§ **What you should do**:
Set down exactly the first line of the entries and every line after it, through the line with "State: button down".

---------- Data for this exercise

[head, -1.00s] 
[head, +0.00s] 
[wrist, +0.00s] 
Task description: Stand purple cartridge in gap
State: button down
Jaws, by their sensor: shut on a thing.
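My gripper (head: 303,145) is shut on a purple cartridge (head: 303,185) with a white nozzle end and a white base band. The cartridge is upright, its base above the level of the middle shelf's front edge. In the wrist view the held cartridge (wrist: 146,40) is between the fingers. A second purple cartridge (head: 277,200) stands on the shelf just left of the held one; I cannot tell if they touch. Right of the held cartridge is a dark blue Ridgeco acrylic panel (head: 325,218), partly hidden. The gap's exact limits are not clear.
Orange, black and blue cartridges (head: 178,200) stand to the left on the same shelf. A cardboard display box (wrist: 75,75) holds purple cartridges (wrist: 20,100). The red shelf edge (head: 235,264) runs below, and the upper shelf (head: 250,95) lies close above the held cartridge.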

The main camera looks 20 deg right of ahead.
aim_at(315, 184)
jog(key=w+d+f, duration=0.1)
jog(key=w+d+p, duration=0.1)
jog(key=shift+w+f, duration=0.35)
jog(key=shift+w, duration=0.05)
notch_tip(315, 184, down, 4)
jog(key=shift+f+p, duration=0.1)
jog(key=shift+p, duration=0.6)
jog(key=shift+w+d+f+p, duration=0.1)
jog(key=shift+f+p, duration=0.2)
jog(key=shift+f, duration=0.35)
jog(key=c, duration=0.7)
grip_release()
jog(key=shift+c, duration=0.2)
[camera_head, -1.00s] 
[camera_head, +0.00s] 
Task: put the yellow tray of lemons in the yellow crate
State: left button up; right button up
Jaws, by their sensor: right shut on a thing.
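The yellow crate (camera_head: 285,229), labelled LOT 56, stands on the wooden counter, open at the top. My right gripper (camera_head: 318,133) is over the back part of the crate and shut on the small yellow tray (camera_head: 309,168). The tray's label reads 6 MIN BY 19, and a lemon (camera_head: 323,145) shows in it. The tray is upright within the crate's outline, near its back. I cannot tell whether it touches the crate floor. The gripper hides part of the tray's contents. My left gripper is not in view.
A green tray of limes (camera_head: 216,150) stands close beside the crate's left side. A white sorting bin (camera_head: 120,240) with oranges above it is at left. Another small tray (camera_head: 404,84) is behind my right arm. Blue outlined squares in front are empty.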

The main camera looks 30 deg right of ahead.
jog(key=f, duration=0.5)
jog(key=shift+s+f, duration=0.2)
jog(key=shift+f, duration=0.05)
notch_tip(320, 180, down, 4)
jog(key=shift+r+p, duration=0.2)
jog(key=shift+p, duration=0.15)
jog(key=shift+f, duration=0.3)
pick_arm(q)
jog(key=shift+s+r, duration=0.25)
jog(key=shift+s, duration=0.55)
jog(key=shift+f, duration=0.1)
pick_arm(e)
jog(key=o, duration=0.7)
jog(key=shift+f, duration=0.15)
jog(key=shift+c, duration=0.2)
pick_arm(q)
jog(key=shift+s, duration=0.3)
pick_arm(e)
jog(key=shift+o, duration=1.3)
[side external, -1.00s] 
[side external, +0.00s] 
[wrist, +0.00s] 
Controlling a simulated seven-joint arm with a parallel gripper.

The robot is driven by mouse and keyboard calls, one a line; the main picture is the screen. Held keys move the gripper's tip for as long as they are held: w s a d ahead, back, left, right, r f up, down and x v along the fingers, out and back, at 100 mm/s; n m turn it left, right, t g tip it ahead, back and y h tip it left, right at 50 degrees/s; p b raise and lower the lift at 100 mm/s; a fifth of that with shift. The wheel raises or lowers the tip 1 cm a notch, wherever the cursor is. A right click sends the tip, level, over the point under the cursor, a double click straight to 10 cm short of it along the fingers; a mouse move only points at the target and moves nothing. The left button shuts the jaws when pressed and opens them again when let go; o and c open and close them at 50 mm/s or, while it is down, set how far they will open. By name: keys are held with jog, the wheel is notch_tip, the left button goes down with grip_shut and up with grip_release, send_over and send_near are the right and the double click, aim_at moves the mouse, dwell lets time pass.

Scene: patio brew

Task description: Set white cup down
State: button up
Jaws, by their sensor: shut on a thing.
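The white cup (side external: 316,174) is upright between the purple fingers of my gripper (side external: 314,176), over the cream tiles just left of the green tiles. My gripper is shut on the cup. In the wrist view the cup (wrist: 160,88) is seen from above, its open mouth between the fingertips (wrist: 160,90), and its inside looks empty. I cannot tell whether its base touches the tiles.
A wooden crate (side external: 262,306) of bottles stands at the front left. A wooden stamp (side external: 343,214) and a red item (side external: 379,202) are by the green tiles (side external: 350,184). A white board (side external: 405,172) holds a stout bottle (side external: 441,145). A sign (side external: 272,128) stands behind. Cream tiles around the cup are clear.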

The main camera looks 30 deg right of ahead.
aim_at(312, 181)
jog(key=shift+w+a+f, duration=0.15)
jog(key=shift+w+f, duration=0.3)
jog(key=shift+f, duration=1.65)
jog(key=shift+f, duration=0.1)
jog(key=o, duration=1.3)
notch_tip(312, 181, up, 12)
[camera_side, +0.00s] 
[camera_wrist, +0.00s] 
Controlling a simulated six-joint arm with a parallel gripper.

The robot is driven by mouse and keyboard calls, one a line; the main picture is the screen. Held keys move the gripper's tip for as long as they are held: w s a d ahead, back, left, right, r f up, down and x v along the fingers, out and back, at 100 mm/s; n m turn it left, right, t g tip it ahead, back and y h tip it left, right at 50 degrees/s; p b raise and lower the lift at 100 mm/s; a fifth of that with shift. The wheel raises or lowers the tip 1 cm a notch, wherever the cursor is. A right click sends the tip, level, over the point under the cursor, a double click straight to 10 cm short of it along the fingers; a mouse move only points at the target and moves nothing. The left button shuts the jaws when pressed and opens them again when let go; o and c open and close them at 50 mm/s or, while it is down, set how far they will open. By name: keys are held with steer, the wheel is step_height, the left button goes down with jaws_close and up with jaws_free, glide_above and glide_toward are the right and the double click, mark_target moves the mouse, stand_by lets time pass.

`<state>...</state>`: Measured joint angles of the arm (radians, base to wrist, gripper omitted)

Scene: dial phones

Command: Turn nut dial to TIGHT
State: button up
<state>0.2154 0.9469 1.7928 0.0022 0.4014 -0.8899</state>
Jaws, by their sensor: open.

--------------------

§ **Response to the exercise**:
[head, -1.00s] 
[head, +0.00s] 
[wrist, +0.00s] 
Task description: Stand purple cartridge in gap
State: button down

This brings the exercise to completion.